It is a paradox, but most of us need a teacher to help us not to rely on anyone else. Of course, ultimately I can rely only on myself – I am the one who is responsible for my life. But who is that one? Do I really know myself? We usually respond to situations by relying (often unconsciously) on highly conditioned habitual patterns that have developed over time, either to please ourselves and others or to rebel against them in order to defend our comfort zone. And this is what so often gets us into trouble. If I really knew who I am, my responses might be very different and would most likely be more beneficial both to myself and to others.
Zen teachers can play different roles, depending on each individual student. But one of their roles is to encourage us to really go by our own experience – which turns out to be difficult because we so easily take on from others what we need in order to confirm our self-image and dismiss what goes against it. For me this was a very strong issue in my training with Genpo Roshi. He was the first person I had ever met whom I couldn’t fool with any of my ideas about myself. He just wouldn’t buy into them. And although this was really uncomfortable, it was also highly attractive because I intuitively sensed that this could open up my perspective to completely new vistas.
One way to loosen up our self-image is to just copy the teacher.
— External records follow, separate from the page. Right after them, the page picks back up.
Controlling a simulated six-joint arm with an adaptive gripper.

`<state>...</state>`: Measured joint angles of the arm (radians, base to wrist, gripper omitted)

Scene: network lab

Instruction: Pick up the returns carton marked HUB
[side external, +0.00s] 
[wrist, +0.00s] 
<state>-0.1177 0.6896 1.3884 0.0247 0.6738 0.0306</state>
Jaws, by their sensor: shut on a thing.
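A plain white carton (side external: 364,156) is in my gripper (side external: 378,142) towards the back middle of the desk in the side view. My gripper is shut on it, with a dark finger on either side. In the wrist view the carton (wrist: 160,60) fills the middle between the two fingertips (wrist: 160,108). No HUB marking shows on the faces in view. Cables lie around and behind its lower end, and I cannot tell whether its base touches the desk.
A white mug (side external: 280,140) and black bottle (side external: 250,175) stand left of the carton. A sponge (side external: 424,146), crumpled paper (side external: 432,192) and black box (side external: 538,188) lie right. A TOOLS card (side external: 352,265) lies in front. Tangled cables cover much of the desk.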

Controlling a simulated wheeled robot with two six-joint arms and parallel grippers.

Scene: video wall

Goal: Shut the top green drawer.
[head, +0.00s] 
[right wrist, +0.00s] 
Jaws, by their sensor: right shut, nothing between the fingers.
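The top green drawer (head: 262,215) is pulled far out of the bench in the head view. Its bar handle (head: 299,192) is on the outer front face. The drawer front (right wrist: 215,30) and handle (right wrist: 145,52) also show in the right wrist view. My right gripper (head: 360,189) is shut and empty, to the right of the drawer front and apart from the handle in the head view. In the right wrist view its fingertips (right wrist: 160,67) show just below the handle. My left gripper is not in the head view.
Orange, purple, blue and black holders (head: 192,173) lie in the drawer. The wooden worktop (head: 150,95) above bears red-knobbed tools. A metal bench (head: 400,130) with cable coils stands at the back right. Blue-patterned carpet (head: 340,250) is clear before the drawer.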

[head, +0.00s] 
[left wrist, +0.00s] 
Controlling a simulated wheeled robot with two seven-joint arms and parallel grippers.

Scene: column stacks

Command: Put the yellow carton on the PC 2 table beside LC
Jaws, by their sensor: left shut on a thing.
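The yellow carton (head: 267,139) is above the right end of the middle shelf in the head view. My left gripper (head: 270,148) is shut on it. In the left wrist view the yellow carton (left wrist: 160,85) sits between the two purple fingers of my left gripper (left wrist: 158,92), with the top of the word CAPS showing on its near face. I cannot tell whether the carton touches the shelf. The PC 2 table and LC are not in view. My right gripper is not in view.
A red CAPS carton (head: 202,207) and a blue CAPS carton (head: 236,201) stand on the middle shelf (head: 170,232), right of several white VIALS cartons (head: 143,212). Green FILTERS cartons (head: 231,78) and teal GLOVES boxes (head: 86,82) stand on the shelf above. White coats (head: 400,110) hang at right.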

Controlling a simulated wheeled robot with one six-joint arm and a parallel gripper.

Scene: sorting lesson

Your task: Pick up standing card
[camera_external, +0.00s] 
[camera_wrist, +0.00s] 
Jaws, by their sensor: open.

But as this approach is not without danger, it would be wise first to determine whether the teacher you work with is really the right person for you. I remember it was only after some years of apprehension that I completely gave in. Yet at some point I did everything he did as much as the situation allowed me to – I even started to wear his old shirts, went to the gym with him, and shared his ups and downs. My old friends laughed at me, and probably with good reason. But by copying someone else we do have a chance to go beyond our own deeply engrained patterns.
Yet that is not the end of the story. Good teachers will see through the dependency we build up over time – which can become another type of comfort zone – and encourage or even push their students to go beyond it. Master Torei (1721-1792) calls this “the path of progressive transcendence” and he says that it is something that the ancestral masters did not transmit. The uniqueness of our life ultimately requires an individual expression, for which there is no example to be followed. When, after many years, I left Genpo Roshi, it did indeed feel like a kind of liberation, as if he had set me free. He even gave me a rakusu on which he had written a new name and “@freedom.com.”
But it didn’t take me long to realise that being on my own also meant that life itself had become my teacher. Having no specific teacher anymore apparently implied that everyone was my teacher! So standing alone has some interesting implications. The more we realise our inherent independence, the more we dare to admit that we are all interconnected and totally interdependent. In fact, it is only when we really learn to stand alone that we learn how to stand together! I was lucky enough to end up in Japan, together with Myoho Sensei, and study with Junyu Kuroda Roshi (Hojo-san), and he referred us to many other masters – Japanese, Chinese and Bhutanese. Needless to say, this contact enriched our pioneering Zen River project immensely.
Of course, it is not only working with the teacher that can have a liberating effect. Besides the Buddha, there is also the Dharma and the Sangha. The Buddhist teaching itself, as reflected in the scriptures, can be highly inspiring and also confrontational because it challenges views we take for granted and shows us again and again how to rely only on our own experience. The Sangha too has a role in this scenario, especially when it is diverse and open-minded. Yet the relationship with a teacher is of special relevance. It can expose our most hidden personal agendas and prompt us to let them go. Without this I would never have been able to learn to be able to stand alone. Thank you, Genpo Roshi.